(Rows from a robot dataset)
[BEGIN]

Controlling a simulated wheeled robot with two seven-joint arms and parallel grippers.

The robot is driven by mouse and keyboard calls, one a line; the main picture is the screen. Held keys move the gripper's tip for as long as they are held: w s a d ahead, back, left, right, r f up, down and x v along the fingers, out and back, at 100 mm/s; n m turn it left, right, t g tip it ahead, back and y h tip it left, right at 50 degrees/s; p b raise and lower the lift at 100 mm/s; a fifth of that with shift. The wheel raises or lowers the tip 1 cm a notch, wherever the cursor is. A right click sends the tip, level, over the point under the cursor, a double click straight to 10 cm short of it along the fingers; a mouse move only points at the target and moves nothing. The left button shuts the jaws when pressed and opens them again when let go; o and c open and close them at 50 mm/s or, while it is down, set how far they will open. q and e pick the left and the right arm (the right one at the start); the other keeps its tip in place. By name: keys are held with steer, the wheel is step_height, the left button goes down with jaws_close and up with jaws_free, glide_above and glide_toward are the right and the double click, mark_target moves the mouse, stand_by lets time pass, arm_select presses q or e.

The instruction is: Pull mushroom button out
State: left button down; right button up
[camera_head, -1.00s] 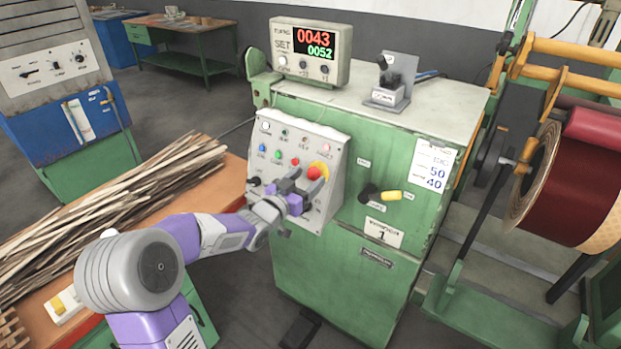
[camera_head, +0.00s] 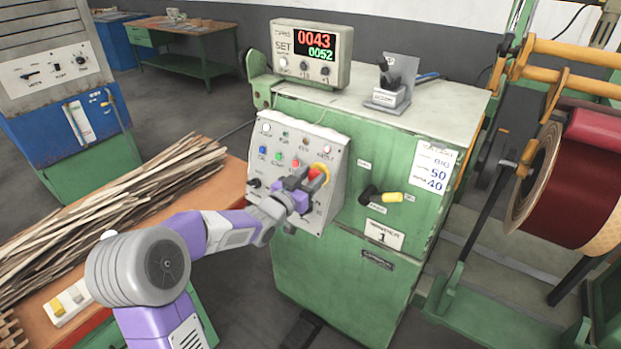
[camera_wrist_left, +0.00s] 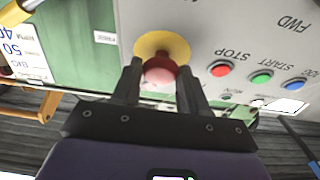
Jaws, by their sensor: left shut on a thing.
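The red mushroom button (camera_head: 314,173) sits on a yellow disc at the right side of the white control panel (camera_head: 328,206). My left gripper (camera_head: 309,181) is at the button, its fingers in front of it and partly hiding it. In the left wrist view the red mushroom button (camera_wrist_left: 160,69) lies between the two dark fingers of my left gripper (camera_wrist_left: 161,78), which are closed on its sides. The yellow disc (camera_wrist_left: 162,45) shows behind the button. My right gripper is not in view.
Small coloured buttons, including a red STOP button (camera_wrist_left: 220,68), sit beside the mushroom button. A black and yellow lever (camera_head: 391,197) is on the green cabinet (camera_head: 330,275) to the right. A table with wooden strips (camera_head: 110,205) stands at the left.

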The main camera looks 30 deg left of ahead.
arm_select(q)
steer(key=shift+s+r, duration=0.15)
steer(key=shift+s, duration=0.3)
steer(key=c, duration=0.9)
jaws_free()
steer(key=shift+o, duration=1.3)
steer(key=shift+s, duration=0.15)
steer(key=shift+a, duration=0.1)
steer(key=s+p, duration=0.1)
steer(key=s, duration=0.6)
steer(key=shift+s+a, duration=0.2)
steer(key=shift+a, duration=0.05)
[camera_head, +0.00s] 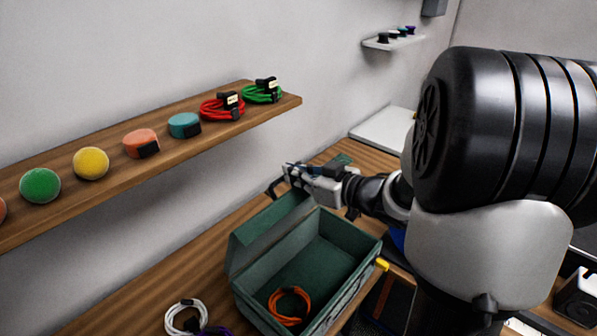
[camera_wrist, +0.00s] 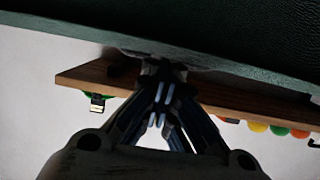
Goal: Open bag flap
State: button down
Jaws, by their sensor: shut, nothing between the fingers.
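The dark green bag (camera_head: 352,282) sits on the wooden counter, open at the top, with its inside in view. Its flap (camera_head: 262,238) stands up along the left, wall-side edge, away from the opening. My gripper (camera_head: 282,180) is just behind the flap's far end, between it and the wall. In the wrist view, my gripper (camera_wrist: 163,78) has its fingertips together with nothing between them. A dark green surface (camera_wrist: 230,32), apparently the flap, fills the top of that view close to the fingertips. I cannot tell whether they touch.
An orange cable (camera_head: 288,303) lies inside the bag. A white cable (camera_head: 183,316) lies on the counter (camera_head: 130,302) to its left. A wooden shelf (camera_head: 150,147) with balls and coiled cables hangs on the wall above; it also shows in the wrist view (camera_wrist: 85,78).

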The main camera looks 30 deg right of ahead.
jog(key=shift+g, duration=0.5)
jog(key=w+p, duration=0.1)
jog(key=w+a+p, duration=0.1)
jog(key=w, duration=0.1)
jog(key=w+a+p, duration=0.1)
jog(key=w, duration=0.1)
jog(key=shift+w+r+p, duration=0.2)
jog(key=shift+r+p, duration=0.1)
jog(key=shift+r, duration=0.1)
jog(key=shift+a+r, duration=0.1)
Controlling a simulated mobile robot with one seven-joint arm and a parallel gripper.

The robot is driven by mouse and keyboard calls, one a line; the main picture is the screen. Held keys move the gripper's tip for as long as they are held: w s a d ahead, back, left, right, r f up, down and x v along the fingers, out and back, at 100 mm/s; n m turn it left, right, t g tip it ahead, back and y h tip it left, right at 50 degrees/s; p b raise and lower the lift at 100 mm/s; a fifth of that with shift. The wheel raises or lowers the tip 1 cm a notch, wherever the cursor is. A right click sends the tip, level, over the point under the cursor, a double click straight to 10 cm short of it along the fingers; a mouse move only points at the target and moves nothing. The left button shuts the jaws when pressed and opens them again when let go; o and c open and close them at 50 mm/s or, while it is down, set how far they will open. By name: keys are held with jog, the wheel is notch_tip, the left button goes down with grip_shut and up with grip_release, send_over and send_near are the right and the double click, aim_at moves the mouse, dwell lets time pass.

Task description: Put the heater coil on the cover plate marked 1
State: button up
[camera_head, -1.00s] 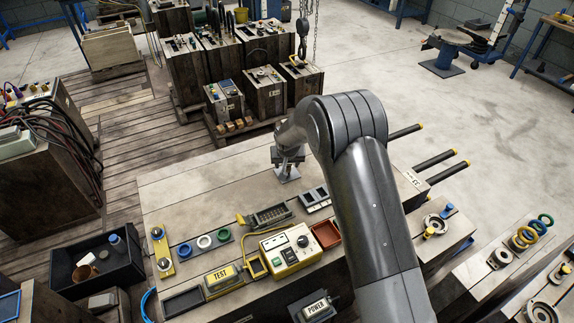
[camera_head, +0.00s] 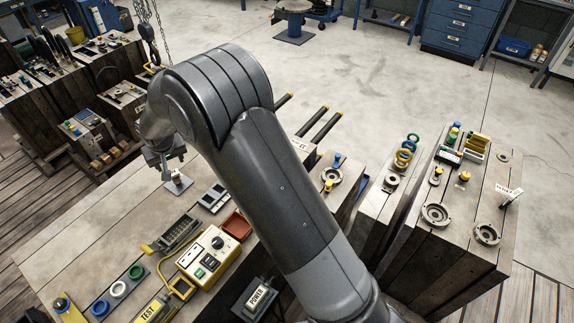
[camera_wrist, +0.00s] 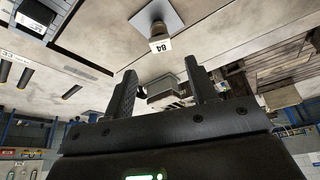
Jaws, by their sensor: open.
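My gripper (camera_head: 165,168) is open and empty over the far part of the wooden bench top. In the wrist view its two fingers (camera_wrist: 160,80) stand apart with nothing between them. A square metal plate (camera_wrist: 170,14) with a short post and a tag reading 84 (camera_wrist: 161,45) lies beyond the fingertips. In the head view this plate (camera_head: 179,186) is just below my gripper. I cannot make out for certain a heater coil or a cover plate marked 1 in these views; my arm hides part of the bench.
A yellow-framed tester (camera_head: 215,246), a reddish tray (camera_head: 236,225) and a POWER box (camera_head: 258,297) stand on the bench. Black rods with yellow tips (camera_head: 325,125) jut from its far side. Coloured rings (camera_head: 404,156) and round metal flanges (camera_head: 436,215) are on blocks at right. Open floor lies beyond.

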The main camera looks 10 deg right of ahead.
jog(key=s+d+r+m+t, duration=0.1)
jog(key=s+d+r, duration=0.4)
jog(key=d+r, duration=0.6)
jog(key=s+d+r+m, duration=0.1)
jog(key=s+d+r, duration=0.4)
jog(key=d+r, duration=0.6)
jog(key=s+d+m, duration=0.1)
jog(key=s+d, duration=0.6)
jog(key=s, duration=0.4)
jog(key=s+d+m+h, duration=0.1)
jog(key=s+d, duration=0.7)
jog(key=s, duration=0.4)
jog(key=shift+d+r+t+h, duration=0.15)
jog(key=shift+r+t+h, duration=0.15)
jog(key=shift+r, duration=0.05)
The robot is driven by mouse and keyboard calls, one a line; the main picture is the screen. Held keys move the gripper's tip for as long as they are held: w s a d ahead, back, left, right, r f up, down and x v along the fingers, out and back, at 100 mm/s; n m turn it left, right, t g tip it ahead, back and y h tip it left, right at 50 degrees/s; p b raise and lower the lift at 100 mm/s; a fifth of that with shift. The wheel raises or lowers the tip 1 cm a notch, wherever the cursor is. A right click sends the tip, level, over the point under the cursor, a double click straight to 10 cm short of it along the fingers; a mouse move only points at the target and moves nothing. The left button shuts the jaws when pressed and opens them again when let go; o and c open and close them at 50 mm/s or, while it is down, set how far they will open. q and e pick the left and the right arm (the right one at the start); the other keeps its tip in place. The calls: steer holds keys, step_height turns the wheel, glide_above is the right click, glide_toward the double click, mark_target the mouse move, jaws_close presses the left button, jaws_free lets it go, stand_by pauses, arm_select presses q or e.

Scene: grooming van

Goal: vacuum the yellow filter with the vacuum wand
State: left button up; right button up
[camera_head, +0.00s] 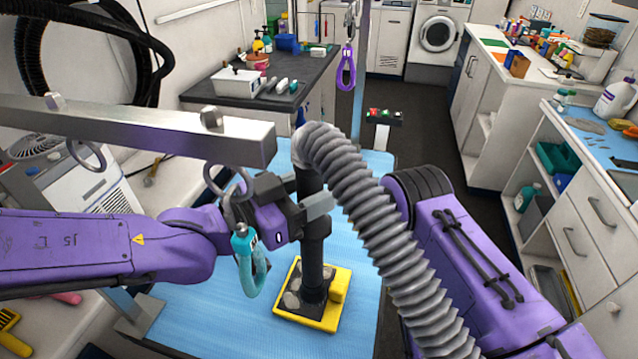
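The yellow filter (335,312) lies on the blue mat (200,318) of the table in front of me. It has a yellow frame and a dark inner face with greyish patches. The black vacuum wand (313,250) stands nearly upright over it, its lower end at the filter's dark face; whether it touches cannot be told. A grey ribbed hose (375,225) runs from the wand's top to the bottom right. My left gripper (318,207) is shut around the wand's upper part. My right arm shows at the right, but its gripper is hidden.
A metal bar (150,135) with rings crosses the left, above my left arm. A teal loop (248,262) hangs beside my left gripper. A purple loop (346,70) hangs farther back. Cluttered counters stand behind and at the right; dark floor (432,145) is clear between them.

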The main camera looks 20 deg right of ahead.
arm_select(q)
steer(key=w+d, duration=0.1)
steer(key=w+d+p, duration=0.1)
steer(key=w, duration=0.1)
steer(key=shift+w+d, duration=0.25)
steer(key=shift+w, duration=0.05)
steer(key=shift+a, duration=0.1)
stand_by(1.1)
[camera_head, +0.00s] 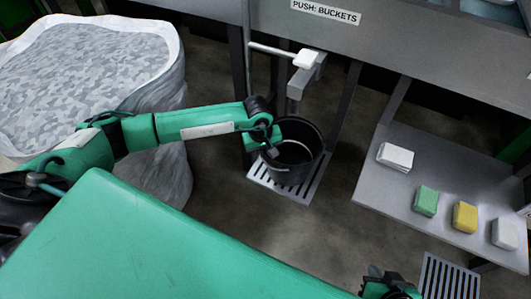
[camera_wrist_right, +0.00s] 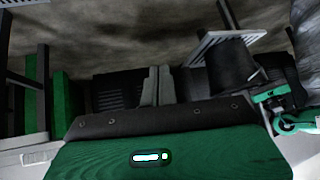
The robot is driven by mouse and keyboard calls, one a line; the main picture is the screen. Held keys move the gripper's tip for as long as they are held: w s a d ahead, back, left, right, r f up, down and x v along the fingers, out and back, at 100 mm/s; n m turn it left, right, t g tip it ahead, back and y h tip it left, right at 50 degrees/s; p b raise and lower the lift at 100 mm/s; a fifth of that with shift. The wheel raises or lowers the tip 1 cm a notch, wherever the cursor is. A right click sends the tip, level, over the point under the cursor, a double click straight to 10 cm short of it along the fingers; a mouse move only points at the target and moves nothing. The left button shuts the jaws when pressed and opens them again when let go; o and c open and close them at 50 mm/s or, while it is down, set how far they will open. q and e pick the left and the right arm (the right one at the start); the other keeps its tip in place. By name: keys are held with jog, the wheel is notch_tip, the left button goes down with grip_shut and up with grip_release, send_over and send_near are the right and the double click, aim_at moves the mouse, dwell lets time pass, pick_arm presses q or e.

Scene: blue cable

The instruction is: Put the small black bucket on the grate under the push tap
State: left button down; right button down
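The small black bucket (camera_head: 302,172) stands upright over the slotted grate (camera_head: 299,192) under the push tap (camera_head: 298,88). It looks to rest on the grate, and it also shows in the right wrist view (camera_wrist_right: 232,66). My left gripper (camera_head: 270,151) is at the bucket's left rim, with a fingertip reaching over the rim to the inside. The outer finger is hidden, so its grip on the rim is unclear. My right gripper (camera_head: 388,286) is at the lower edge of the head view; in the right wrist view its fingers (camera_wrist_right: 157,86) are together and empty.
A large camouflage-patterned sack (camera_head: 85,70) stands at the left. A metal shelf (camera_head: 385,190) at the right bears a white block, a green sponge (camera_head: 426,201), a yellow sponge (camera_head: 465,217) and another white block. A second grate (camera_head: 447,278) lies below it.

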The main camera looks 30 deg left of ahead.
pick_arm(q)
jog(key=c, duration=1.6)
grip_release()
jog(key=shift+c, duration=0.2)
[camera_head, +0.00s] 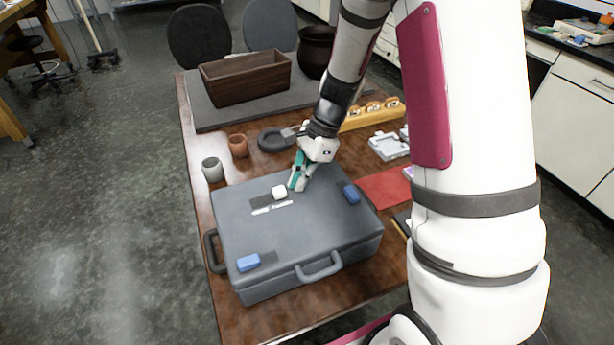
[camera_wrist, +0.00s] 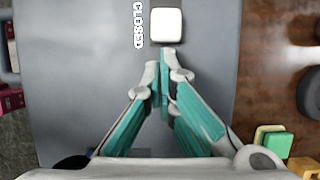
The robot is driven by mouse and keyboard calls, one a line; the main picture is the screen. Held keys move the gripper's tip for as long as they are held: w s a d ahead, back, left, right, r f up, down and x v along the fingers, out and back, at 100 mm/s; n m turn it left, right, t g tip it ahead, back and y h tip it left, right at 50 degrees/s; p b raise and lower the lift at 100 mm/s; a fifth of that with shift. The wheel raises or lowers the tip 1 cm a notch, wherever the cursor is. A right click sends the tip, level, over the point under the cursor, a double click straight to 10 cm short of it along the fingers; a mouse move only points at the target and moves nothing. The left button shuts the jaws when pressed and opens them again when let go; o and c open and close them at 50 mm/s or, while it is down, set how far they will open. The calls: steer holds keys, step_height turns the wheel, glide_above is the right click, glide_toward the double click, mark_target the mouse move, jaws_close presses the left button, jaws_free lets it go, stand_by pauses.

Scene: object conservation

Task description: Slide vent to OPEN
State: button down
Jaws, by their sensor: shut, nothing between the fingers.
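A grey case (camera_head: 300,237) lies flat on the wooden table, with a dark vent strip (camera_head: 261,203) on its lid. A white slider knob (camera_head: 279,192) sits at the right end of that strip, and a white label (camera_head: 272,208) lies just below it. In the wrist view the knob (camera_wrist: 166,25) is at the top centre, next to the word CLOSED (camera_wrist: 138,25). My gripper (camera_head: 294,185) is shut and empty, low over the lid, just right of the knob. In the wrist view its fingertips (camera_wrist: 164,62) point at the knob; I cannot tell whether they touch it.
Blue latches (camera_head: 249,262) and a front handle (camera_head: 319,268) stand out from the case. A grey cup (camera_head: 212,169), a brown cup (camera_head: 238,146), a dark dish (camera_head: 271,139) and a wooden planter (camera_head: 246,78) stand behind it. A red cloth (camera_head: 384,188) lies to the right.

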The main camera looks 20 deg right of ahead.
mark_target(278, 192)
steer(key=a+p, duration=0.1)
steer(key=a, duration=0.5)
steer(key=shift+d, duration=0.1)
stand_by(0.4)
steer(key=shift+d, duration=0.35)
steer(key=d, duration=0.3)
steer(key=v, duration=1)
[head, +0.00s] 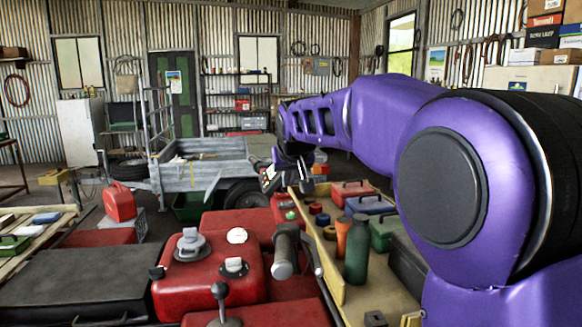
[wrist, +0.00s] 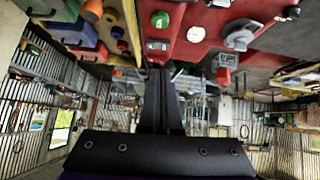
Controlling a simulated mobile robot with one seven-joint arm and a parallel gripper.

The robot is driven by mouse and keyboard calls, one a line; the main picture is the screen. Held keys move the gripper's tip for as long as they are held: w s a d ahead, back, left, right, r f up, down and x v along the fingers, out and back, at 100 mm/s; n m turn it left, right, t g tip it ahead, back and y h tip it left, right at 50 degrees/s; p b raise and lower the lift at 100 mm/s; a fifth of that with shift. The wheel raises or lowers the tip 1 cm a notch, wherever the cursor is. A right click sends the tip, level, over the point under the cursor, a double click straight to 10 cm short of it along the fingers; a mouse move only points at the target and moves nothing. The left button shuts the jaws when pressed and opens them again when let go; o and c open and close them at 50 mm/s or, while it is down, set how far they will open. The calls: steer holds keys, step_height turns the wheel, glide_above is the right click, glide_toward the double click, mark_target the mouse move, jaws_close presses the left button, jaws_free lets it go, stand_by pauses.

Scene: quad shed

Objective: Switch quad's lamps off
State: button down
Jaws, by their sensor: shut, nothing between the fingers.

[END]

Starting at the line that contains "Scene: blue cable" and ending at the line that contains "The instruction is: Put", retype each line exactly; omit everything outside that range.

Scene: blue cable

The instruction is: Put the small black bucket on the grate under the push tap

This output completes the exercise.